The information, described as a “short summary” of Mohamed’s treatment by the US, was supplied to the court on the condition that it not be released publicly. Yesterday’s ruling was the result of an appeal by the media against the documents being withheld.

While the same judges ruled the dossier provided by the US authorities should remain secret, they bitterly criticised the Americans over the way they had sought to prevent the information from being released, particularly as it was “relevant to allegations of torture and cruel, inhumane, or degrading treatment – politically embarrassing though it might be”.

In the end, they decided to suppress the material because David Miliband, the Foreign Secretary, played the national security card, telling them he believed there to be a “real risk” the potential loss of intelligence co-operation would seriously increase the threat from terror faced by the UK.

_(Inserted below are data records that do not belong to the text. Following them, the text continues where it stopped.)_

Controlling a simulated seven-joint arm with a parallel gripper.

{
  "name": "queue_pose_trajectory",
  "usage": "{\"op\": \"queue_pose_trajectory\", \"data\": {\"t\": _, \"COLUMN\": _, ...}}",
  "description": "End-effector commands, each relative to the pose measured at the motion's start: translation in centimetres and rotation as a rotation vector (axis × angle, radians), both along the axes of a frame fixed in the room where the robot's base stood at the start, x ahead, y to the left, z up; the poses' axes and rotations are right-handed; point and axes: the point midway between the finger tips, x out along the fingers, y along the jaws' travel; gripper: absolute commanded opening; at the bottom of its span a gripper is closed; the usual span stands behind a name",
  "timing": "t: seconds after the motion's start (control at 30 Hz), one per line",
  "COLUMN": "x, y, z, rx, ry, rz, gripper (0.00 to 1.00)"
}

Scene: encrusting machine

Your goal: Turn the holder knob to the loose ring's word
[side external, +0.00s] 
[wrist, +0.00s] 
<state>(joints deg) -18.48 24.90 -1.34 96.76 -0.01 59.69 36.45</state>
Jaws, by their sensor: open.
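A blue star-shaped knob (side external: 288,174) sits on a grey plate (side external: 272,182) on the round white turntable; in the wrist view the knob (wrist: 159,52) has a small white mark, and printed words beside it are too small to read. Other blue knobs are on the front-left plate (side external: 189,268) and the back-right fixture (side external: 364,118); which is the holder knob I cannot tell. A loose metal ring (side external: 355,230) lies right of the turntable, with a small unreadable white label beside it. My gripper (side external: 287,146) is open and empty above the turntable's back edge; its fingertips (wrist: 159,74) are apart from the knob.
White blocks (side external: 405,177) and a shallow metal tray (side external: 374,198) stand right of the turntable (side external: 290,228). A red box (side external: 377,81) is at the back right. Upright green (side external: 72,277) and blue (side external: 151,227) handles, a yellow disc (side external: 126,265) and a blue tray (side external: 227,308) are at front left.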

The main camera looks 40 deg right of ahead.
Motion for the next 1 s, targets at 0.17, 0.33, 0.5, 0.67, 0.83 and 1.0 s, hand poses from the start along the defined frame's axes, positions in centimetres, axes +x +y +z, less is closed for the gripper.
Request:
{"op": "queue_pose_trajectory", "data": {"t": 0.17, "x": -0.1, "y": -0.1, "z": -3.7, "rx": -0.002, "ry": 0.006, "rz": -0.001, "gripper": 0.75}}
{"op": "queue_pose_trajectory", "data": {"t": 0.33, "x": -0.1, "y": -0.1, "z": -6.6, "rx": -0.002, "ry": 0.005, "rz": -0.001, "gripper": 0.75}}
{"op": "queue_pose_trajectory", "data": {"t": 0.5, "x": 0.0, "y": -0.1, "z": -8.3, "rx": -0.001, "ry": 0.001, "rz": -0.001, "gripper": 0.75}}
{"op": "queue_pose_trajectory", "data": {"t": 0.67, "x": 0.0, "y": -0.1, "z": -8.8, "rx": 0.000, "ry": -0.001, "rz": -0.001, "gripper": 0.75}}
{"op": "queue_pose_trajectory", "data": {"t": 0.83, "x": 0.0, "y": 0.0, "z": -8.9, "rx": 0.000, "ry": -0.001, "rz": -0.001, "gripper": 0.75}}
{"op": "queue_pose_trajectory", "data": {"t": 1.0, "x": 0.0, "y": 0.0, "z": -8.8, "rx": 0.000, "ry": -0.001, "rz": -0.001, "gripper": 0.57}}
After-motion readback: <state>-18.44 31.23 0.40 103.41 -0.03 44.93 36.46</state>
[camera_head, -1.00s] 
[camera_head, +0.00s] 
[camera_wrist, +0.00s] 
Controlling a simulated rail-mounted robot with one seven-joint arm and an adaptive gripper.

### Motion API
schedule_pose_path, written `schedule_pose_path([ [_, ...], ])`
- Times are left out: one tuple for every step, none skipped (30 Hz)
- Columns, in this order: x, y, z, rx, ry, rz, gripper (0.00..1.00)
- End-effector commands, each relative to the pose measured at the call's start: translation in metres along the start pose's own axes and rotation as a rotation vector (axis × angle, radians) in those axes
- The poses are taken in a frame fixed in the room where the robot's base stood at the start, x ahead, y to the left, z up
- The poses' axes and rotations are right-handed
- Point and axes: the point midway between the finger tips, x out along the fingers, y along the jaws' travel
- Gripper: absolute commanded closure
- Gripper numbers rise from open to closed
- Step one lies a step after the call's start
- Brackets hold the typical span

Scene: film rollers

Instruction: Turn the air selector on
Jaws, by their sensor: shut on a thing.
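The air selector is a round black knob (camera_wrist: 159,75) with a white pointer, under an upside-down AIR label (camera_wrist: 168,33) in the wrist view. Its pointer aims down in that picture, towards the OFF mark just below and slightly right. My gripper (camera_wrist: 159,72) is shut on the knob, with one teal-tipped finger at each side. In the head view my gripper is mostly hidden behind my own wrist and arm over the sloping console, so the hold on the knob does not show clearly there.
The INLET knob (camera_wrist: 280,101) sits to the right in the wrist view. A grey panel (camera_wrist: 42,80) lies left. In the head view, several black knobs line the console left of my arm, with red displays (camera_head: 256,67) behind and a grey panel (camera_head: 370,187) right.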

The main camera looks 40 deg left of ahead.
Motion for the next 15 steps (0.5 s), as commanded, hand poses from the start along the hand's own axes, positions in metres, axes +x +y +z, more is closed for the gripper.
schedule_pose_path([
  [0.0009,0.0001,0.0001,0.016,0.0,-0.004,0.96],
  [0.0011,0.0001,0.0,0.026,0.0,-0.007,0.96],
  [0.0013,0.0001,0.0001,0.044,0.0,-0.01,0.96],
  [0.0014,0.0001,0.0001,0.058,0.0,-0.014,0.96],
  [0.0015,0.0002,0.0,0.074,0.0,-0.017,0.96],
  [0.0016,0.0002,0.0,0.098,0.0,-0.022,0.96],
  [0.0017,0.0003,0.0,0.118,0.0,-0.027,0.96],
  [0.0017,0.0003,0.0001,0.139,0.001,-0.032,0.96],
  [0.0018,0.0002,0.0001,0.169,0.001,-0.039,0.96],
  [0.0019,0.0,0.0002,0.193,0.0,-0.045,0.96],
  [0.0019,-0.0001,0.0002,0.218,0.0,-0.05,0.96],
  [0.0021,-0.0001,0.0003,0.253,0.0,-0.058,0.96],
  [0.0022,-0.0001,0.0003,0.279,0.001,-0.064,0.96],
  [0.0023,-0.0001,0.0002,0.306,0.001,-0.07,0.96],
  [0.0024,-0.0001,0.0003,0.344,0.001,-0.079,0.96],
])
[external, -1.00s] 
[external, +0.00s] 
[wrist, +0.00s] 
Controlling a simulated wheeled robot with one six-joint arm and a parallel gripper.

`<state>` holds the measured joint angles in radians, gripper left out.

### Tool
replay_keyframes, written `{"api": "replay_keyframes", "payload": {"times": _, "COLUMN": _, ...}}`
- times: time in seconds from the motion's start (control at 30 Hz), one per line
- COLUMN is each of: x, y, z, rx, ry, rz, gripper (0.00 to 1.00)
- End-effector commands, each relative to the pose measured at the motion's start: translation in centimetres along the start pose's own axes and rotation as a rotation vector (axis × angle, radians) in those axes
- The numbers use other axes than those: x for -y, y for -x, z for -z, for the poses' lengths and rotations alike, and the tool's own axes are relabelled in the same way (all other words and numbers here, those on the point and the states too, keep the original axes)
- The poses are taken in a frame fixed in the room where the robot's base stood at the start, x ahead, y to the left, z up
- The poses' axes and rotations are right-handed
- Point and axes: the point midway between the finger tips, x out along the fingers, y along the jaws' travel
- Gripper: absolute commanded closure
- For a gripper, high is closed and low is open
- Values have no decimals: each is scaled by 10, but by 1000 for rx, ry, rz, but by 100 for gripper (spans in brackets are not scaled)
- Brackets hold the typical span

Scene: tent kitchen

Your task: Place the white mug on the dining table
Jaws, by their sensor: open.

The Foreign Office backed up the line, saying: “Intelligence relationships, especially with the United States, are vital to Britain’s national security. They are based on an assumption of trust.”

This is not the first time America has sought to restrict a UK court’s access to information.

In 2007, the US military was criticised for failing to provide an inquest with evidence about the death of British soldier Matty Hull in a friendly fire incident involving American jets in Iraq.

There have also been previous cases where the UK Government has cited national security in making major legal decisions.

In 2006, a long-running Serious Fraud Office investigation into a multi-billion pound BAE Systems arms deal with Saudi Arabia was controversially halted.

Having applauded Barack Obama for signing an order to close Guantanamo Bay, human rights campaigners and opposition MPs now fear that the heavy-handed non-disclosure policy that existed under the Bush administration is simply continuing blithely under its successor.

Pressure will undoubtedly grow today for Mr Miliband to answer MPs’ questions at the Commons despatch box; it will be interesting to see if he will comply.